Restate the data below word for word. Skip any images it contains.

#### Recorded data
----

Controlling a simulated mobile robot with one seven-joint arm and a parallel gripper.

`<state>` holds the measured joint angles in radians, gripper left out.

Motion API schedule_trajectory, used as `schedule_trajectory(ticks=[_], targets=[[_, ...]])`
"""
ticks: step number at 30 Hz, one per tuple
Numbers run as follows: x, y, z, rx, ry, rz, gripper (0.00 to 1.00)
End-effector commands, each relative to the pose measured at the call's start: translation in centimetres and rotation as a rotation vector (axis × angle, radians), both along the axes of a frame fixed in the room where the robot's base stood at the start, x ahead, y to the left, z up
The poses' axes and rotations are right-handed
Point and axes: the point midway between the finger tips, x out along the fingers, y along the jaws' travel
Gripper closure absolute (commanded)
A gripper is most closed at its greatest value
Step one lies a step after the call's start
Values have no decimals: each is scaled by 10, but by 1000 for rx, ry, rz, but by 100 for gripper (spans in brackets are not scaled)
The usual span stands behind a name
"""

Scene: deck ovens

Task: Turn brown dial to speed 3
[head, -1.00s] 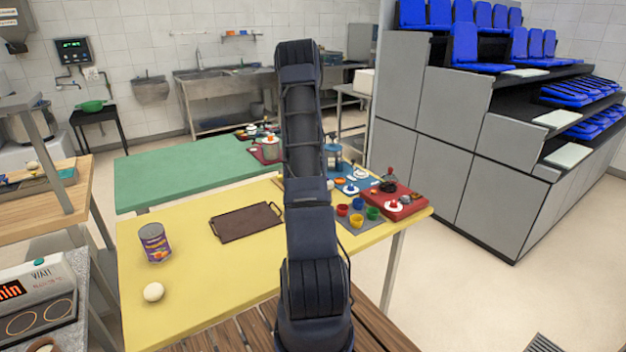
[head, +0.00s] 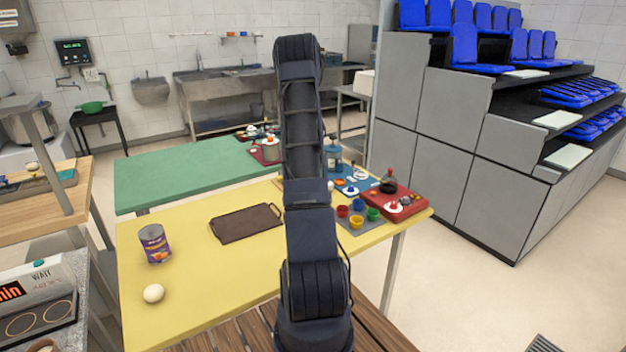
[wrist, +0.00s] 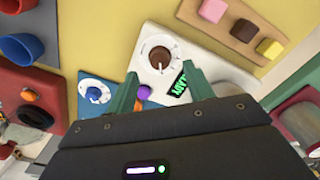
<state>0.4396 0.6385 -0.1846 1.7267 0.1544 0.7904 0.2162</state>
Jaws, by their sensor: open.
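In the wrist view, a brown dial (wrist: 160,54) sits on a white panel (wrist: 148,34) with a ring of marks around it. A small green lit display (wrist: 180,84) is beside the dial. My gripper (wrist: 162,88) is open, with its two green fingers spread apart below the dial in the picture. I cannot tell whether a finger touches the panel. The dial's pointer setting is too small to read. In the head view my arm hides the dial and the gripper.
A blue panel with a dial (wrist: 95,95) lies to the left in the wrist view, and a wooden strip with coloured blocks (wrist: 240,27) to the upper right. In the head view, the yellow table (head: 190,295) holds a can (head: 155,244), a white ball (head: 154,293) and a brown tray (head: 245,223).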

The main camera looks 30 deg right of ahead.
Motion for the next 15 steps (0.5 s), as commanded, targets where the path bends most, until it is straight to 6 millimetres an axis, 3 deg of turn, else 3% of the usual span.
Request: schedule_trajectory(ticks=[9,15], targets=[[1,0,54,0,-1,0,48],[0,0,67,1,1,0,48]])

----

#### Completed exercise
Controlling a simulated mobile robot with one seven-joint arm and a parallel gripper.

`<state>` holds the measured joint angles in radians, gripper left out.

Motion API schedule_trajectory, used as `schedule_trajectory(ticks=[_], targets=[[_, ...]])`
"""
ticks: step number at 30 Hz, one per tuple
Numbers run as follows: x, y, z, rx, ry, rz, gripper (0.00 to 1.00)
End-effector commands, each relative to the pose measured at the call's start: translation in centimetres and rotation as a rotation vector (axis × angle, radians), both along the axes of a frame fixed in the room where the robot's base stood at the start, x ahead, y to the left, z up
The poses' axes and rotations are right-handed
Point and axes: the point midway between the finger tips, x out along the fingers, y along the jaws' travel
Gripper closure absolute (commanded)
A gripper is most closed at its greatest value
Step one lies a step after the call's start
Values have no decimals: each is scaled by 10, but by 1000 for rx, ry, rz, but by 100 for gripper (spans in brackets are not scaled)
The usual span stands behind a name
"""

Scene: deck ovens

Task: Turn brown dial to speed 3
[head, -1.00s] 
[head, +0.00s] 
[wrist, +0.00s] 
<state>0.4396 0.6385 -0.1846 1.7267 0.1544 0.7904 0.2162</state>
Jaws, by their sensor: open.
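In the wrist view, a brown dial (wrist: 160,54) sits on a white panel (wrist: 148,34) with a ring of marks around it. A small green lit display (wrist: 180,84) is beside the dial. My gripper (wrist: 162,88) is open, with its two green fingers spread apart below the dial in the picture. I cannot tell whether a finger touches the panel. The dial's pointer setting is too small to read. In the head view my arm hides the dial and the gripper.
A blue panel with a dial (wrist: 95,95) lies to the left in the wrist view, and a wooden strip with coloured blocks (wrist: 240,27) to the upper right. In the head view, the yellow table (head: 190,295) holds a can (head: 155,244), a white ball (head: 154,293) and a brown tray (head: 245,223).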

The main camera looks 30 deg right of ahead.
Motion for the next 15 steps (0.5 s), as commanded, targets where the path bends most, until it is straight to 6 millimetres an axis, 3 deg of turn, else 3% of the usual span.
Request: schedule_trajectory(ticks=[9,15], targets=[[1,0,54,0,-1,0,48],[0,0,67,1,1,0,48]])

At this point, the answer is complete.